**Short exercise:** In this exercise, the entries below include pictures. Repeat exactly the lines from the line with "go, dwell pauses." to the line with "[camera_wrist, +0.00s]", including both, but without the pictures.
>> START Data lines
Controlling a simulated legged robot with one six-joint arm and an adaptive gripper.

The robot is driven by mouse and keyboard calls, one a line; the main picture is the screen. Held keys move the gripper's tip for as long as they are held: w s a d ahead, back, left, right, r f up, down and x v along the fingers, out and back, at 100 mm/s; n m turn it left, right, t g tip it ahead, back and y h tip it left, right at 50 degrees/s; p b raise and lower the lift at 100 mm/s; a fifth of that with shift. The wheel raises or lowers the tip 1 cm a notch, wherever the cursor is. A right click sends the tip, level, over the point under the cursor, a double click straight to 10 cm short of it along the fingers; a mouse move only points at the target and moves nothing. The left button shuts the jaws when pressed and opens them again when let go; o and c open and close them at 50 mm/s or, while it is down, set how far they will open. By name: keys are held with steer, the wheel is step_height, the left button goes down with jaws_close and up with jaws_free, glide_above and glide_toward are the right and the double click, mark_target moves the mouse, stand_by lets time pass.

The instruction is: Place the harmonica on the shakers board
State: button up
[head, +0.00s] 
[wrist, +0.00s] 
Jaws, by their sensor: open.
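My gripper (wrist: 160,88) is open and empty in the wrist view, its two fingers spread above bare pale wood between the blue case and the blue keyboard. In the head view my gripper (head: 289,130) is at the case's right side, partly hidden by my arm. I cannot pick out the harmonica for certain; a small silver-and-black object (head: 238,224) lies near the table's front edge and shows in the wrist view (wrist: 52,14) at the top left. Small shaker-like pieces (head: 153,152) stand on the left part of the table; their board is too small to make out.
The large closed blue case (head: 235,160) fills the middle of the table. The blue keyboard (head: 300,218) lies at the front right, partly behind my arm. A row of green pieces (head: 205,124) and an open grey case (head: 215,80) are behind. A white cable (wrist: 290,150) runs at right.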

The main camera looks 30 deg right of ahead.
>> END Data lines
>> START Data lines
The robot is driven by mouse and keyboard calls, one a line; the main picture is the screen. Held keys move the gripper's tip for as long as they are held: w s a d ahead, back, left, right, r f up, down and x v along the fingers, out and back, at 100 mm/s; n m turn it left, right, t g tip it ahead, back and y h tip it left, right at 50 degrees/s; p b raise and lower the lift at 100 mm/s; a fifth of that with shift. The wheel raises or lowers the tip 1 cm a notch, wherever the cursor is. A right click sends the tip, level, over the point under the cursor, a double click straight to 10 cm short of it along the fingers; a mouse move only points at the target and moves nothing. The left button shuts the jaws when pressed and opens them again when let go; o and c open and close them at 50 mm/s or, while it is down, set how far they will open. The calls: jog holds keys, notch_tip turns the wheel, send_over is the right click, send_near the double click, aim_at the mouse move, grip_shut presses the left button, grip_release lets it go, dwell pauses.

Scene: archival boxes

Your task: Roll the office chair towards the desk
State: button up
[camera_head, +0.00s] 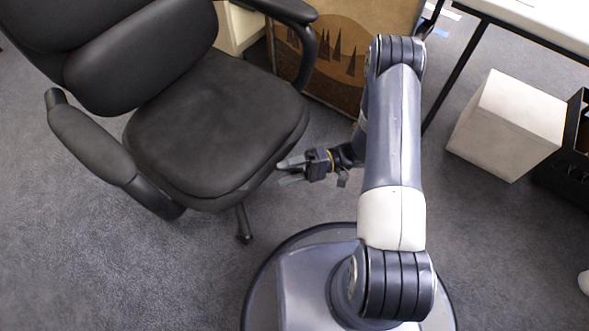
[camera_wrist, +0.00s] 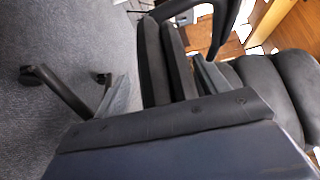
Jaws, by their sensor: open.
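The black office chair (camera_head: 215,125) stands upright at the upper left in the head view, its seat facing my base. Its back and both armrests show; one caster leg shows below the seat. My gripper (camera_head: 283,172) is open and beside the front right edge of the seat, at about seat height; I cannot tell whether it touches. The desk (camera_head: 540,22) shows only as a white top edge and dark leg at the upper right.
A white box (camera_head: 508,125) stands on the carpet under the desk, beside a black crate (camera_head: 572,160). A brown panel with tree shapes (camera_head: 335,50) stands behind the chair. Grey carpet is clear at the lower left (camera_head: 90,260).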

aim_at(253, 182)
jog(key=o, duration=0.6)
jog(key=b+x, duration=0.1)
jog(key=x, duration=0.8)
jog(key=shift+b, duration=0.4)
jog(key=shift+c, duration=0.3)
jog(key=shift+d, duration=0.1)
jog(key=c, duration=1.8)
>> END Data lines
**Answer to this problem:**
The robot is driven by mouse and keyboard calls, one a line; the main picture is the screen. Held keys move the gripper's tip for as long as they are held: w s a d ahead, back, left, right, r f up, down and x v along the fingers, out and back, at 100 mm/s; n m turn it left, right, t g tip it ahead, back and y h tip it left, right at 50 degrees/s; p b raise and lower the lift at 100 mm/s; a fifth of that with shift. The wheel raises or lowers the tip 1 cm a notch, wherever the cursor is. A right click sends the tip, level, over the point under the cursor, a double click straight to 10 cm short of it along the fingers; a mouse move only points at the target and moves nothing. The left button shuts the jaws when pressed and opens them again when let go; o and c open and close them at 50 mm/s or, while it is down, set how far they will open. The calls: jog holds keys, notch_tip turns the wheel, send_over is the right click, send_near the double click, aim_at the mouse move, grip_shut presses the left button, grip_release lets it go, dwell pauses.

Scene: archival boxes

Your task: Roll the office chair towards the desk
State: button up
[camera_head, +0.00s] 
[camera_wrist, +0.00s] 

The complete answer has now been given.